With seven wins from nine away league games, the Londoners had headed west full of confidence. They left demoralised and dishevelled.

There were few hints of what was to follow early in the game. Bruce Grobbelaar was the first goalkeeper to be called into serious action. Rob Scott swung in a free-kick from the left and Mike Conroy, the country's leading scorer, met it with a glancing header, but the Plymouth goalkeeper clawed it out spectacularly. Tony James cleared Danny Cullip's follow-up shot off the line. Two minutes later, in typical contrast, Grobbelaar came out for a long throw but missed the ball completely. He was not called into action again, though, until the last minute of the first half as Argyle took control.

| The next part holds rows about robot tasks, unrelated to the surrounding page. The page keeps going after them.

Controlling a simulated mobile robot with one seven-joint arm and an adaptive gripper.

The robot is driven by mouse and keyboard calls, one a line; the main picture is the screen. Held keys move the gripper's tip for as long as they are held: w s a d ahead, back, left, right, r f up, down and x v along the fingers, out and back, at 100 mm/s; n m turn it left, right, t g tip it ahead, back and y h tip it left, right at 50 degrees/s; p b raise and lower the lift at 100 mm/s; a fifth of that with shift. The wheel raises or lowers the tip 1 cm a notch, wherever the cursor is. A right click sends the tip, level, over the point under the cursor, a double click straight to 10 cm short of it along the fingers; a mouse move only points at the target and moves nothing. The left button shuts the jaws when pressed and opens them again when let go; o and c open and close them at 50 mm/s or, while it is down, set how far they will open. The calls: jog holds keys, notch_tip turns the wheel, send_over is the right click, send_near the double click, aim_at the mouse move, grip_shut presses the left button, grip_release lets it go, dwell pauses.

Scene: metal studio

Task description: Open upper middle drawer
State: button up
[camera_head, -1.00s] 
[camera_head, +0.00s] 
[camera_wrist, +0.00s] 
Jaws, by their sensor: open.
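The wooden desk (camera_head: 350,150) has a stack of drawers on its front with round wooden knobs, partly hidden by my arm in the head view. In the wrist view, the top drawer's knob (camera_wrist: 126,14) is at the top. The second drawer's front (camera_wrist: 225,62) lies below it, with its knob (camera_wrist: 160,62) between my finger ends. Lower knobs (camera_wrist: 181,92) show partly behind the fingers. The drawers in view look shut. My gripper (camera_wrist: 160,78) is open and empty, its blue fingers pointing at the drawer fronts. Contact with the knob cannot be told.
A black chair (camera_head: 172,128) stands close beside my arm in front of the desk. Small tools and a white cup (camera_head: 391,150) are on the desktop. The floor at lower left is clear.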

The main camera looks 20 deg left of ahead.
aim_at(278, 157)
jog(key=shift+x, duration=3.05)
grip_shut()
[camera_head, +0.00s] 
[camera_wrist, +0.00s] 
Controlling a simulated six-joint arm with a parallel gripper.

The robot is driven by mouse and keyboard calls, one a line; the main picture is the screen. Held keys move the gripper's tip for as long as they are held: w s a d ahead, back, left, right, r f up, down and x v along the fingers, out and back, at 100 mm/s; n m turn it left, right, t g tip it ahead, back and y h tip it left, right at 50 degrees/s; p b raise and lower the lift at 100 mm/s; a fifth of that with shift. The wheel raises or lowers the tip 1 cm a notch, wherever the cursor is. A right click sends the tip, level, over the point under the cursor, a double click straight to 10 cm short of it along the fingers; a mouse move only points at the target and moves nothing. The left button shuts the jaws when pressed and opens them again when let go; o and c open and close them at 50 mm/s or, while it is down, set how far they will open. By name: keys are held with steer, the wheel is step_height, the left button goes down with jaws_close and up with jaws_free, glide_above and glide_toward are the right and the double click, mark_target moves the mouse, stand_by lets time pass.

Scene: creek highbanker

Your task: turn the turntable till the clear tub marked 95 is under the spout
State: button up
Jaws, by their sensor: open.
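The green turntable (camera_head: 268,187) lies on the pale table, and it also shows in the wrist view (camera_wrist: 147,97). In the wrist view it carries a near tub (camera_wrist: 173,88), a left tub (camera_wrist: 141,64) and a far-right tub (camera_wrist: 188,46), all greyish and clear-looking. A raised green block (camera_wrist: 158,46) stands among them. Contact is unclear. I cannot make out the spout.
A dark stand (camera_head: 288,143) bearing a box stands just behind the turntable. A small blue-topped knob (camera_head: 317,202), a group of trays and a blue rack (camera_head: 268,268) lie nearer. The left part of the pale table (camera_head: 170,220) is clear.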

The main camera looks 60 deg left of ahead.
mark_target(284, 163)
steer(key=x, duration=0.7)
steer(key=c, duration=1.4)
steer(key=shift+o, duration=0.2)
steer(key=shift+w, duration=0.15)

Plymouth's wing-backs, Chris Billy and Paul Williams, were involved in most of their side's better moments. Three times Billy delivered crosses from the right flank without reward. The breakthrough arrived from that wing, though, seven minutes before half-time. A Chris Leadbitter cross was missed by goalkeeper Tony Lange and Ronnie Mauge found the net with a header.

Grobbelaar pushed a Scott shot round the post just before the interval, after which Fulham won several corners to no avail. They fell further behind in the 55th minute: Mauge was fouled by Glenn Cockerill and Mike Evans thumped in the penalty.

Argyle claimed another spot-kick on the hour when Williams fell as he was tackled by Cullip. The referee, Rob Harris, ruled against them, but booked both players for grappling with each other as tempers became frayed.

Fulham passed the ball around quite neatly but they did not look like scoring, and the game appeared to be drawing to a quiet close. The introduction of the Plymouth striker Adrian Littlejohn as a 77th-minute substitute changed everything.

With his first touch, Littlejohn controlled a James knock-down from a Barlow free-kick and set up Evans to lash in the third goal. The fourth, and best, goal arrived within two minutes when Littlejohn raced through an overworked defence to fire into the top corner from 20 yards.

Another substitute, the Canadian international Carlo Corazzin, completed the scoring two minutes from the end with a fine low shot from the edge of the area, after being set up by Littlejohn down the left.

l Bruce Grobbelaar was struck on the head by an object thrown from the crowd during the second half. One fan was arrested.